Indigenous Media Arts in Canada by Dana Claxton & Ezra Winton

Indigenous Media Arts in Canada by Dana Claxton & Ezra Winton

Author:Dana Claxton & Ezra Winton [Claxton, Dana & Winton, Ezra]
Language: eng
Format: epub
Publisher: Wilfrid Laurier University Press
Published: 2023-06-15T00:00:00+00:00


FIGURE 7.4 We Can’t Make the Same Mistake Twice. Production still courtesy the National Film Board of Canada.

CONCLUSIONS

Children are not usually centred in documentary and film studies scholarship, although occasionally they are subjects of documentary films.
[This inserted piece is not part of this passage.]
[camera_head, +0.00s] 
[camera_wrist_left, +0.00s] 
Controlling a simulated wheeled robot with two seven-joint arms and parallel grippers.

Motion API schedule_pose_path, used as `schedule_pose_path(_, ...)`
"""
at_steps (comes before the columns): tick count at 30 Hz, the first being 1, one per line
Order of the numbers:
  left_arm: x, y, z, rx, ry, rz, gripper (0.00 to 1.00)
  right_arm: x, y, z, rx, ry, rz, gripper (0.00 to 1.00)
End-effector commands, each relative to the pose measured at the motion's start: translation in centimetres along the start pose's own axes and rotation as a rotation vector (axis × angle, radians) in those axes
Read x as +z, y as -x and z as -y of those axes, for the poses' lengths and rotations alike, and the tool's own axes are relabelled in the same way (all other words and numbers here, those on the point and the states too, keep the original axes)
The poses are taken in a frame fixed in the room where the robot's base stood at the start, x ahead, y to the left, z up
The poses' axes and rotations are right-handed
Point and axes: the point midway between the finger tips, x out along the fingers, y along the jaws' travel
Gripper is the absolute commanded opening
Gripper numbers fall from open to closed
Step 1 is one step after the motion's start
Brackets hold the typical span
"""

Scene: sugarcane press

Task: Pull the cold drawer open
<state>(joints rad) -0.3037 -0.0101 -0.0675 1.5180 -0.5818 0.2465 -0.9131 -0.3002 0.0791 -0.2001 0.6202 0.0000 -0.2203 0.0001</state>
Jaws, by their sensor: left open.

The genre’s preoccupations with difficult subject matter and large-scale social problems, along with what documentary film scholar Bill Nichols has called its “discourse of sobriety” (an “instrumental power” to rep-resent and intervene in the real world, which makes documentaries “seldom receptive to whim or fantasy”), sometimes preclude engagement with the imaginative play that so often marks children’s storytelling and ways of being. Yet Obomsawin’s emphasis on children’s rights and education in her work gives particular shape to documentary filmmakers’ long-standing desire to track an explicit origin point in the instrumentality of film for social change. I saw this ethic unfold when Obomsawin screened her signature film, Kanehsatake: 270 Years of Resistance, at the 2006 True/False Film Festival—a documentary film festival in Columbia, Missouri—where she also gave a master class on documentary sound and showed her recently completed short film Sig-wan. In addition to her screening and master class, Obomsawin asked if she could offer a storytelling session with children. For three hours at an evening youth workshop she told stories from her community to children aged four through twelve, and since the space had a kitchen, she taught them how to make bannock. The True/False festival had committed to educational outreach for many years, yet Obomsawin’s explicit request to visit with children was singular in the festival’s history to that point.10 The multiplicity of her teaching at the festival—across long-form documentary, short narrative film, live storytelling, and the masterclass for filmmakers—exemplifies an ecosystem of Indigenous media instruction that consistently includes children at the centre of its circle.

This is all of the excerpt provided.